I guess the best thing to do is to surround yourself with people who are like minded, and most importantly, when looking to get married, to find a girl who believes as strongly as you do about Israel, and to make sure that the goal of making Aliyah always remains as a reality, and not just another dream put on the back burner, hoping that one day, either you'll forget about it totally, or rationalize to yourself as many different reasons as possible as to why making Aliyah isn’t really as important as you once thought it was, when you were just a "kid".
I wish us both luck in the days, months and years ahead, may the feeling and hope inside both of us never dwindle. If we are to be called dreamers, dreamers by those who were once dreamers themselves, but who have long since tossed their dreams aside for "reality", then may it be His will, that we never wake up.
Well, I have to run, I'll talk to you later. Kol tuv.
Here I am, 7 years after having written the above letter, sitting in my very own home in the Land of Israel, overlooking the hills of Jerusalem and the Judean desert.

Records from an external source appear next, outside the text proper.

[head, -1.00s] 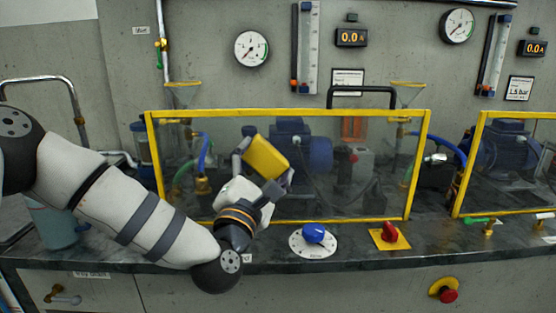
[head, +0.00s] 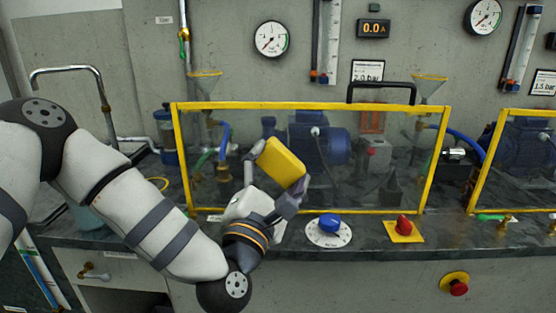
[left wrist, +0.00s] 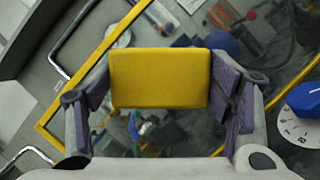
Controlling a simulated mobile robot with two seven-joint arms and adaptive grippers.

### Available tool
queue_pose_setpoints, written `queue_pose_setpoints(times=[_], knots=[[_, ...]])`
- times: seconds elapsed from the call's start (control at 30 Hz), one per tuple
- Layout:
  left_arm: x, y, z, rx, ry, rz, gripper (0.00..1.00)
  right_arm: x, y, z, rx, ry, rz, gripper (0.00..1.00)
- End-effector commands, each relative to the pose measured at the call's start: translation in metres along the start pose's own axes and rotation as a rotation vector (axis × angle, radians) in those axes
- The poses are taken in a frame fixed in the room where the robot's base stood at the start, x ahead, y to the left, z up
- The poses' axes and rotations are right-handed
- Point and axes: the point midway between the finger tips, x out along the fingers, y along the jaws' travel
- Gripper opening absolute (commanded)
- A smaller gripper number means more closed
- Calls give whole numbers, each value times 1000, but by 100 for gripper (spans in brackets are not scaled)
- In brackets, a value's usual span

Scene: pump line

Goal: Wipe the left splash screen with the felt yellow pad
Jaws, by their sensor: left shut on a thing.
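The left splash screen is a clear panel in a yellow frame (head: 300,106) with a black handle on top; it stands upright on the dark counter. My left gripper (head: 280,180) is shut on the felt yellow pad (head: 281,163) and holds it up in front of the screen, left of its middle. In the left wrist view the pad (left wrist: 160,78) sits between the two purple-lined fingers, and the screen's yellow frame (left wrist: 92,68) shows behind it. I cannot tell whether the pad touches the panel. My right gripper is not in view.
A blue knob (head: 329,224) on a white dial and a red knob (head: 403,225) on a yellow plate stand on the counter before the screen. A second yellow-framed screen (head: 478,170) is at the right. A red stop button (head: 457,287) is on the counter's front.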

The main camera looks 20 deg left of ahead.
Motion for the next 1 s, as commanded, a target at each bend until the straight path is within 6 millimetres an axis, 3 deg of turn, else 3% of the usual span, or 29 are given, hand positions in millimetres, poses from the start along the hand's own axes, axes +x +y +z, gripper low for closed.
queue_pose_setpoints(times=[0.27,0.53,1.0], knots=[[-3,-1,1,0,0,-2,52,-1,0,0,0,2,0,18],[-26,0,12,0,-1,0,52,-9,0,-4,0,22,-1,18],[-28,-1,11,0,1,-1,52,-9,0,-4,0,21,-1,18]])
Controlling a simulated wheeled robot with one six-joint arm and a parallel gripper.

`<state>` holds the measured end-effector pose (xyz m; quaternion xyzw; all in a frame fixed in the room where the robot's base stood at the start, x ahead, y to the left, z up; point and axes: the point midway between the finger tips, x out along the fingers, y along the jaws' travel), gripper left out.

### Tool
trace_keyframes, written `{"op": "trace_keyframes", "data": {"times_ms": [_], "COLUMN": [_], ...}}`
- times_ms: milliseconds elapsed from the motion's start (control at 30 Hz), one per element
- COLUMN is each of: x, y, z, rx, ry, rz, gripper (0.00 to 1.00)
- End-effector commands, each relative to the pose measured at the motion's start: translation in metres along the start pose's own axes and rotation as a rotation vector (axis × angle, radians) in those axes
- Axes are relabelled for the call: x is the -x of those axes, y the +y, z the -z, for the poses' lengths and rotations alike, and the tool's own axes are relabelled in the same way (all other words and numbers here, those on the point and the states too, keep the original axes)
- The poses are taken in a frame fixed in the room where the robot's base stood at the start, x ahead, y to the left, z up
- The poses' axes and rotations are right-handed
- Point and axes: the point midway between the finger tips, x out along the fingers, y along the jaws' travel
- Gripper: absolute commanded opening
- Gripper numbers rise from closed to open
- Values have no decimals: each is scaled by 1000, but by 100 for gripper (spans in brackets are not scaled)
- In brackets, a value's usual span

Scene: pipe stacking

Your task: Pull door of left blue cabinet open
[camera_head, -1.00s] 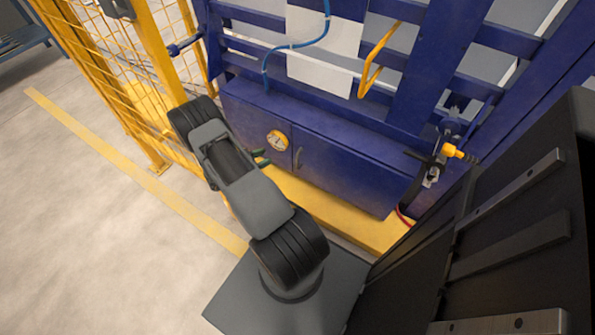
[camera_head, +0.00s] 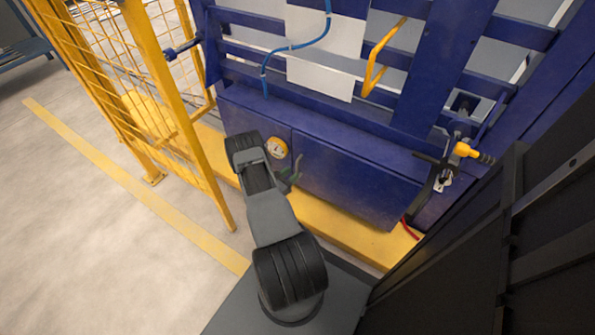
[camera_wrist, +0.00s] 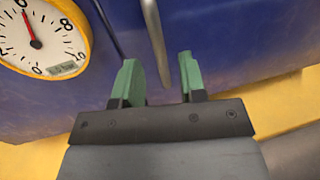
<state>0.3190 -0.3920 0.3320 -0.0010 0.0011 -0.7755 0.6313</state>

Here I am, 7 years after having written the above letter, sitting only a few feet away from my beautiful, sleeping daughter, who was the first member of my family to be born in Jerusalem in who knows how many generations.
Here I am, 7 years after having written the above letter, knowing that tomorrow, on my bus ride to work (working for an organization whose goal is to strengthen the connection of Jewish students to Israel), I will be privileged enough to overlook the Temple Mount, as well as pass Jerusalem's Old City walls.
Yet, here I am today, troubled by the unimaginable events of the past year, and concerned about what the immediate future holds in store for the Jewish People and State.
In spite of it all, today I am still a dreamer - just as I was 7 years ago.
I still believe in the dream of a Jewish State in which the Jewish People will be able to live in peace, as proud Jews.
I still believe in the dream of a Jewish State in which an exemplary society will be created by the Jewish People; one that will serve as a true light unto the nations and to all of mankind.
I still believe in the dream of a Jewish State in which Jews from the four corners of the earth will live together as brothers; as one nation in the Land, working in harmony to fulfill our collective destiny.
I still believe in the G-d of Israel, Who neither sleeps nor slumbers.
I still believe in the Nation of Israel, who throughout the 2,000 years of the bitter exile forsook neither the G-d of Israel nor the Land of Israel.
I still believe that in spite of all of the challenges that we are facing today, the re-establishment of the Jewish State in the Land of Israel, was the best thing to happen to the Jewish People over the last two millennia.
Lastly, I still believe that if we are to have any future at all, it is going to happen here, in a Jewish State in the Land of Israel...
And, most importantly, I believe that we can still make it work.